Exercise goal: The listing below should be written out exactly; please include all of it.

>> start Data

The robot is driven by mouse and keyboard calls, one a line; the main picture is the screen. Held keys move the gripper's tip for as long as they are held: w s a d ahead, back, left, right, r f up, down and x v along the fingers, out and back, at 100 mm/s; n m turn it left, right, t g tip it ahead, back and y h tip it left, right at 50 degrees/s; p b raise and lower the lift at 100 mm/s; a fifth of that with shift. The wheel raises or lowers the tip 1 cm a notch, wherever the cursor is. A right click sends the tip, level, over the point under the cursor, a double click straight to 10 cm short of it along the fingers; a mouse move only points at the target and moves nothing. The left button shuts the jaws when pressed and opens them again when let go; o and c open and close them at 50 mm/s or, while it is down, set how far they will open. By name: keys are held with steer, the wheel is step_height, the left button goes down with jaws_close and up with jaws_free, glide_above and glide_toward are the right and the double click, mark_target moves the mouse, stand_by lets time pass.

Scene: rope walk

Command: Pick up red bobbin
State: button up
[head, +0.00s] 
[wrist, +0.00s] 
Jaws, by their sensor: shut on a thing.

>> end Data

Solution to this task:
The robot is driven by mouse and keyboard calls, one a line; the main picture is the screen. Held keys move the gripper's tip for as long as they are held: w s a d ahead, back, left, right, r f up, down and x v along the fingers, out and back, at 100 mm/s; n m turn it left, right, t g tip it ahead, back and y h tip it left, right at 50 degrees/s; p b raise and lower the lift at 100 mm/s; a fifth of that with shift. The wheel raises or lowers the tip 1 cm a notch, wherever the cursor is. A right click sends the tip, level, over the point under the cursor, a double click straight to 10 cm short of it along the fingers; a mouse move only points at the target and moves nothing. The left button shuts the jaws when pressed and opens them again when let go; o and c open and close them at 50 mm/s or, while it is down, set how far they will open. By name: keys are held with steer, the wheel is step_height, the left button goes down with jaws_close and up with jaws_free, glide_above and glide_toward are the right and the double click, mark_target moves the mouse, stand_by lets time pass.

Scene: rope walk

Command: Pick up red bobbin
State: button up
[head, +0.00s] 
[wrist, +0.00s] 
Jaws, by their sensor: shut on a thing.

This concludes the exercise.